STATED TASK: How many lines of the entries below include the word "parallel"? Answer with the number alone.

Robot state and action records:
━━━━━━
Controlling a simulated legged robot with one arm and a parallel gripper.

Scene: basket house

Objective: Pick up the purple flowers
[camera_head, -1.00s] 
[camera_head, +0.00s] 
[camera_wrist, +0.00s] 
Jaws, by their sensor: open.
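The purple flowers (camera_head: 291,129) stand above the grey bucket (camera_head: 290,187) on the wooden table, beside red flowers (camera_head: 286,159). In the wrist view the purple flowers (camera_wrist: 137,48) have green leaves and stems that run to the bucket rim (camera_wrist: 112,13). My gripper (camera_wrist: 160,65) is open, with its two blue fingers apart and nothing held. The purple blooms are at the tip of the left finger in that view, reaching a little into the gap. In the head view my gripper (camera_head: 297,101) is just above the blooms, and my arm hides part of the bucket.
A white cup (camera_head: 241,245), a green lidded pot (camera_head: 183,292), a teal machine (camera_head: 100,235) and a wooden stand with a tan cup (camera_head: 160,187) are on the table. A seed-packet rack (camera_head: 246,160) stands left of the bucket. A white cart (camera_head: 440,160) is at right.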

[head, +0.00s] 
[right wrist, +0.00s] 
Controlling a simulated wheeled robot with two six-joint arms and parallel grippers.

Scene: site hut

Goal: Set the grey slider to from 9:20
━━━━━━
ANSWER TO THE PROBLEM: 2